CNN
November 29, 2001

Venezuela business calls strike

CARACAS, Venezuela (Reuters) --Venezuela's private business sector headed for
a test of strength with left-wing President Hugo Chavez on Wednesday by calling a
one-day national shutdown on December 10 to protest disputed economic reforms.

The outspoken paratrooper-turned-president, who relishes verbal sparring with his
political foes, responded to the challenge by defiantly predicting the protest would
fail.

He said the scheduled 12-hour commercial stoppage, unanimously approved on
Wednesday by the the country's biggest business association, Fedecamaras, was
part of a plot by "counter-revolutionary" opponents to try to overthrow him.

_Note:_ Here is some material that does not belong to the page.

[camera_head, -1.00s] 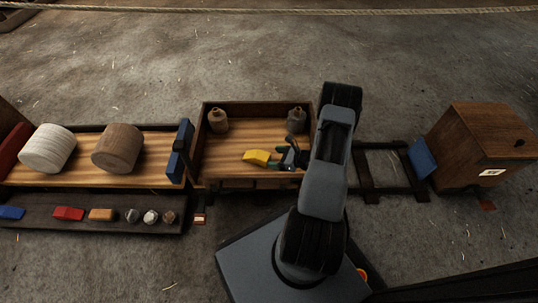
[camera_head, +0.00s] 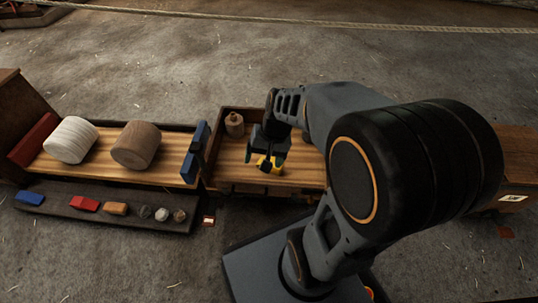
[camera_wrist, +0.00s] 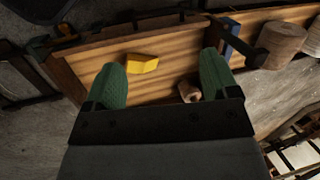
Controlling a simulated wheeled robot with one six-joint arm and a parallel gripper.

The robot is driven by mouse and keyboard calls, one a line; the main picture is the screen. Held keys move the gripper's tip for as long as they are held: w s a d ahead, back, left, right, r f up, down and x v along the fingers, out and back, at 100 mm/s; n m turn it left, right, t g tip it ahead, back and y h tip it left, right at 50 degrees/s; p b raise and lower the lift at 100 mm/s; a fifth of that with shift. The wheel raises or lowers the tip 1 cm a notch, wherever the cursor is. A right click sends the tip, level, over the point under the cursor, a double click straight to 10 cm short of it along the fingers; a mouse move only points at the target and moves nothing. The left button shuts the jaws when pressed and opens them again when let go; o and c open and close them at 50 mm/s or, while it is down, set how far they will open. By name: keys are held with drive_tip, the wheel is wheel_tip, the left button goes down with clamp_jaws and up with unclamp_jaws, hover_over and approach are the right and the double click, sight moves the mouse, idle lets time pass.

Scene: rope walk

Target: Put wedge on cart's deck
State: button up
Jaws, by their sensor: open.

"The country is not going to come to a halt. You are going to fail, gentlemen,"
Chavez said to reporters, addressing the business leaders who had called the
December national shutdown.

The protest, in which private businesses across the oil-rich South American nation
will shut during the day, will take place on the eve of a December 11-12 summit of
Caribbean leaders to be hosted by Chavez on the Venezuelan tourist isle of Margarita.
It does not include the large state-run petroleum and gas industry.

It looks set to be the biggest public act of opposition faced by the Venezuelan
president, a tough-talking former army coup-plotter who was swept to power with
overwhelming popular support in a December 1998 election.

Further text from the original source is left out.